Thankfully, October brought us some much needed rain!  On October 4th we received 4" of rain.  The biggest single day rain total since September 21st, 2009!  This much needed rain soaked into the ground slowly and the response from the turf was apparent within a week. 
The crew has spent the past month mowing our Bermuda surfaces as necessary to keep things looking clean and sharp.  They have also spent a lot of their time performing cultural practices on greens that promote firmer surfaces and increased root depth.  Vertical mowing, rolling, sand topdressing, brushing and deep solid-tine aerating have all been completed during October.  Due to these processes, the greens have been right on target in relation to soil moisture, root depth, firmness and speed.  
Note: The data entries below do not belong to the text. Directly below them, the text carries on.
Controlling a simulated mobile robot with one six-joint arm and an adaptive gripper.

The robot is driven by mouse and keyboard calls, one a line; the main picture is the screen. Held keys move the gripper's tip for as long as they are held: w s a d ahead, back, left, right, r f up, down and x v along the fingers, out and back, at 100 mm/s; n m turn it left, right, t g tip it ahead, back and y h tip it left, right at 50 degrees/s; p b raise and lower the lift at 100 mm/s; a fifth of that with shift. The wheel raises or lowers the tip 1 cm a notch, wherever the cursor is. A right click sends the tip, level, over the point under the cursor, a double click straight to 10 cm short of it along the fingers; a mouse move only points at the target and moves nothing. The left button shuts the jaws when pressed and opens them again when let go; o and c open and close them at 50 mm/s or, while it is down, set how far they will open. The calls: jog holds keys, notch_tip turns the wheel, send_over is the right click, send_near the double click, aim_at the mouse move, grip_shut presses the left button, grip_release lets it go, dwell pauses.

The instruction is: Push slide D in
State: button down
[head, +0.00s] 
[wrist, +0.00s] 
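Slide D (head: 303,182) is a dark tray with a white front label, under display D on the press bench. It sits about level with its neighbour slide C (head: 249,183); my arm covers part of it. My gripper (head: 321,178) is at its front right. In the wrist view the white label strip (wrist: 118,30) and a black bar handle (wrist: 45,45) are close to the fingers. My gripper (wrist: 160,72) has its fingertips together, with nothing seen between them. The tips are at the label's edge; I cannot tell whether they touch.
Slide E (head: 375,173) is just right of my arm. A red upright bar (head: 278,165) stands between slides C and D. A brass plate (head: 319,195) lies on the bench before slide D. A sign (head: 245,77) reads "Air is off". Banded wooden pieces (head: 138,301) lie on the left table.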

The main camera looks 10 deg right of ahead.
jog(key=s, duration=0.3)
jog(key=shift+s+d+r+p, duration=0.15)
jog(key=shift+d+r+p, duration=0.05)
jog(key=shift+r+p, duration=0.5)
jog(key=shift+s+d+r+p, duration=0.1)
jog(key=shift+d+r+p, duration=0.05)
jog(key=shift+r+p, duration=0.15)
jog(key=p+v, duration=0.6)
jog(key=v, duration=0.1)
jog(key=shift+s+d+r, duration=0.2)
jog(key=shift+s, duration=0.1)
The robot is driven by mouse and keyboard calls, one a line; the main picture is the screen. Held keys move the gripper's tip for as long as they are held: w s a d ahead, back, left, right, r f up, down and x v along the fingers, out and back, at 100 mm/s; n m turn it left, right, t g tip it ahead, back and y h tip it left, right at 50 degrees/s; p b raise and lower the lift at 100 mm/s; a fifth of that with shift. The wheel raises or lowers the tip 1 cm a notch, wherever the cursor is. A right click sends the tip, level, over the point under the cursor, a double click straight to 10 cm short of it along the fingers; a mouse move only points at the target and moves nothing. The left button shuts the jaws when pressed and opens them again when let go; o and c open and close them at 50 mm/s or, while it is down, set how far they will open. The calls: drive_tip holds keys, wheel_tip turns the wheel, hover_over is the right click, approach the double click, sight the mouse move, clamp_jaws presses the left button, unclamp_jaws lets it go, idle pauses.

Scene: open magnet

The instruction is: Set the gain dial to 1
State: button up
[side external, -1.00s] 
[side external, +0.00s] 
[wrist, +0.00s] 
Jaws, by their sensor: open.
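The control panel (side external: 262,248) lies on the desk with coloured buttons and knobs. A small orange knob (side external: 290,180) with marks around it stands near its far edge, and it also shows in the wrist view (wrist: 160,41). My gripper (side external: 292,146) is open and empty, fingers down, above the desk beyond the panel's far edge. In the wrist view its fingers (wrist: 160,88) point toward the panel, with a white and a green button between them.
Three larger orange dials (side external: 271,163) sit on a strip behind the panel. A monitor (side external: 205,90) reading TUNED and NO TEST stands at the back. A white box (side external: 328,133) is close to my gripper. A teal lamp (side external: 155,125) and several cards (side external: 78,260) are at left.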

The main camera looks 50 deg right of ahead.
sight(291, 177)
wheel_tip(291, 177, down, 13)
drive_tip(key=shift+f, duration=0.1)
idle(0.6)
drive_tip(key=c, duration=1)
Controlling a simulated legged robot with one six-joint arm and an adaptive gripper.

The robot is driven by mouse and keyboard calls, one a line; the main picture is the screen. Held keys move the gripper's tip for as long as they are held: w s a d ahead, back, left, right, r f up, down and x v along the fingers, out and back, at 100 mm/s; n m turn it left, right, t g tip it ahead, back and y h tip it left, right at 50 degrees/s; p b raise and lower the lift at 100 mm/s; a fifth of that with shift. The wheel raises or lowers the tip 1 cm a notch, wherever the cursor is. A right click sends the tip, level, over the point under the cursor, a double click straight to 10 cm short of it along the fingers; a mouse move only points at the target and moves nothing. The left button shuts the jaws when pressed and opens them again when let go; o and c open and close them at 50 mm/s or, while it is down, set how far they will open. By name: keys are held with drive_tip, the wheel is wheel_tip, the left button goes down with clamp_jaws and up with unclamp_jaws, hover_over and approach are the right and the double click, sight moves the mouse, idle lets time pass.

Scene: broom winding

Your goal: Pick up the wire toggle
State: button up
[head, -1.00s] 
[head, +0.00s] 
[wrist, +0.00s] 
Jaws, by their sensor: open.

Looking ahead, we are expecting our first frost delay this Saturday.  If we have a significant frost, one could expect much, if not all, of the Bermuda throughout the golf course to go into dormancy.  This week an application of iron sulfate will be applied to all tees, fairways, approaches, collars, and surrounds to help keep some color.  Even if the Bermuda doesn't do dormant after this weekend, the writing is on the wall and winter is just around the corner.  2017 has been one of the best Bermuda and Bentgrass growing seasons I can remember.  This golf course is in great condition going into dormancy and barring any unusual weather this winter, should be primed for a great start to the 2018 golf season!